Mining Slurry Pump Upgrade

Challenge: Large slurry pumps in a mining operation experienced frequent seal failures with standard lip seals, achieving only six months mean time between failures. Repetitive seal replacement created excessive downtime and maintenance costs.

Solution: The operation replaced $150 lip seals with $933 dual-face magnetic isolators (a labyrinth seal variant) despite the 6x higher initial cost.

Results: The upgrade reached breakeven in just 34 days and saved $16,727 per year per pump by eliminating repetitive repairs and extending equipment life. Because the labyrinth design runs without contact, it also eliminated the shaft grooving and contamination-driven bearing failures that had plagued the original lip seal installations.

Not every application comes with a straightforward answer. If your operating conditions sit at the edge of what standard seals handle well, DSC's technical team can help narrow the options. Detroit Sealing Components stocks a broad range of rotary shaft seals and compounds, and its ISO 17025 accredited lab supports custom material development when off-the-shelf solutions fall short.

Conclusion

Oil seals handle fluid retention and pressure sealing at moderate speeds. V-rings stand out for contamination exclusion where shaft misalignment is a factor. Labyrinth seals cover extreme speed and temperature environments. No single design wins across all conditions — the right choice depends on your operating parameters.

Getting the selection right shapes long-term equipment reliability and maintenance costs, whether you're running automotive drivetrains, oil and gas pumping systems, or high-speed industrial machinery.

Detroit Sealing Components stocks and sources sealing solutions across all three seal types, with access to hundreds of rubber compounds, computer-aided design, finite element analysis, and an ISO 17025 accredited lab for custom material development and testing. If your application sits outside standard catalog options, DSC's technical team can work through the tradeoffs with you.

Frequently Asked Questions

What are the different types of shaft seals?

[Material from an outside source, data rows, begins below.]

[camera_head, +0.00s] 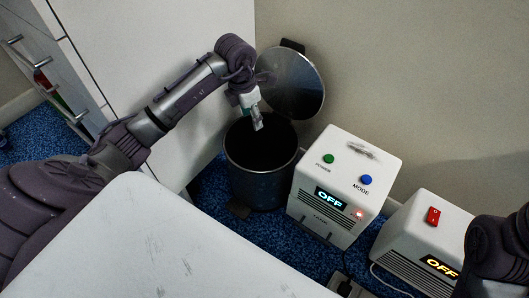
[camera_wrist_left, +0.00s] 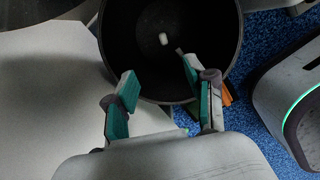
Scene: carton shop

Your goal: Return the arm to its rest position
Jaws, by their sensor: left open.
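My left arm reaches in from the left in the head view, and its gripper (camera_head: 257,121) hangs over the mouth of a dark metal trash bin (camera_head: 258,185). The bin's round lid (camera_head: 291,84) is tilted up and open behind it. In the left wrist view, my left gripper (camera_wrist_left: 158,92) has its two green-padded fingers spread apart with nothing between them. Beyond the fingers is the bin's dark inside (camera_wrist_left: 205,35), where a small white object (camera_wrist_left: 163,39) lies. My right arm shows only in part at the right edge of the head view; its gripper is out of the picture.
A white box with POWER and MODE buttons (camera_head: 345,170) stands right of the bin, its display reading OFF. A second white box with a red switch (camera_head: 420,228) is farther right. A white tabletop (camera_head: 150,250) fills the front, and a white cabinet (camera_head: 150,50) stands behind my left arm.

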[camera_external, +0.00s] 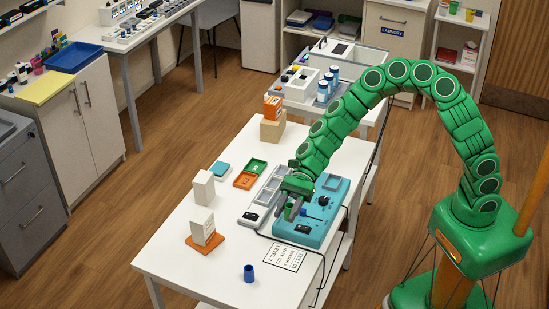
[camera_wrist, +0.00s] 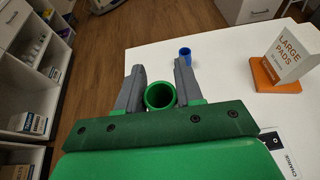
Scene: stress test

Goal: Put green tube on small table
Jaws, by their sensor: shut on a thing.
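My gripper (camera_external: 290,208) is above the right part of the white table (camera_external: 180,265), over the teal device (camera_external: 318,232). In the wrist view, the grey fingers of my gripper (camera_wrist: 160,88) are closed around a green tube (camera_wrist: 160,96). Its round open end faces the camera. The tube is hard to make out in the external view, among the green and grey gripper parts. The white table also shows in the wrist view (camera_wrist: 225,52). I cannot tell whether the tube touches anything below.
A blue cup (camera_external: 249,273) stands near the table's front edge. A white box (camera_external: 202,226) stands on an orange base (camera_external: 205,243). A pale grey device (camera_external: 256,212), small trays (camera_external: 245,180) and a printed sheet (camera_external: 289,257) lie nearby. The table's front left is clear.

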The three main rotary shaft seal types are oil seals (radial lip seals with elastomeric shaft contact), V-ring seals (axial seals with V-shaped cross-section for contamination exclusion), and labyrinth seals (non-contact seals using tortuous paths). Choosing between them comes down to your speed, pressure, temperature, and contamination requirements — start with those four parameters before evaluating seal type.

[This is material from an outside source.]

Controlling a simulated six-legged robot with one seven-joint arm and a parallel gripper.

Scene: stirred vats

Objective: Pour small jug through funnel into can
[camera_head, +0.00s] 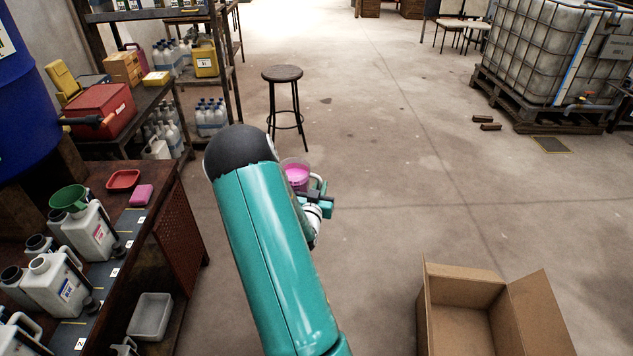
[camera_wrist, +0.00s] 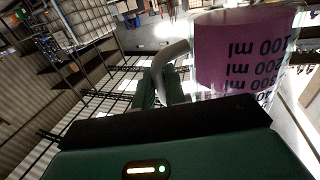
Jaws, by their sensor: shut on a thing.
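My gripper (camera_head: 318,197) is shut on the handle of the small jug (camera_head: 296,175), a clear jug with pink liquid, held in the air over open floor. In the wrist view the jug (camera_wrist: 245,55) fills the upper right, with millilitre marks on its side and its handle between my fingers (camera_wrist: 168,85). The green funnel (camera_head: 69,198) sits in the top of a white can (camera_head: 92,232) with a red label on the bench at the left. The jug is well to the right of the funnel and apart from it.
More white cans (camera_head: 55,283) stand on the bench in front of the funnel can. A red tray (camera_head: 123,180), a pink sponge (camera_head: 142,194) and a grey tub (camera_head: 150,316) lie nearby. A stool (camera_head: 283,95) stands ahead; an open cardboard box (camera_head: 470,300) is at lower right. The middle floor is clear.

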What is the difference between V ring and lip seal?

V-rings are axial seals that stretch over the shaft with a V-shaped profile and self-center during rotation, while lip seals (oil seals) are radial seals with a flexible lip in direct contact with the shaft. V-rings excel at contamination exclusion and accommodate shaft misalignment, whereas lip seals provide superior fluid retention and pressure sealing capability.

Why does my shaft seal keep leaking?

The most frequent culprits are incorrect seal selection and installation errors — inverted lips or improper press-fit alone account for a large share of premature failures. Other causes include shaft surface roughness, chemical incompatibility between the elastomer and fluid, temperature or pressure beyond the seal's rated limits, and shaft grooving from wear.

What is the purpose of shaft sealing on a pump?

Shaft seals prevent process fluid from escaping along the rotating shaft, protect bearings from contamination, and maintain system pressure. Sealing performance directly affects pump longevity — 33% of pump failures trace back to bearing distress from inadequate contaminant exclusion.

What is the difference between SC and TC seals?

SC (Single Contact) seals have one sealing lip for fluid retention only, while TC (Twin Contact or Double Lip) seals feature a primary sealing lip plus a secondary dust lip for contamination exclusion. TC seals are better for harsh environments with airborne debris, dirt, or water splash, providing dual protection against both internal fluid leakage and external contamination ingress.

What is another name for oil seal?

Oil seals go by several names — radial shaft seals, lip seals, rotary shaft seals, or grease seals — depending on the application and industry. The terminology varies by region and sector, but all refer to the same elastomeric contact seal.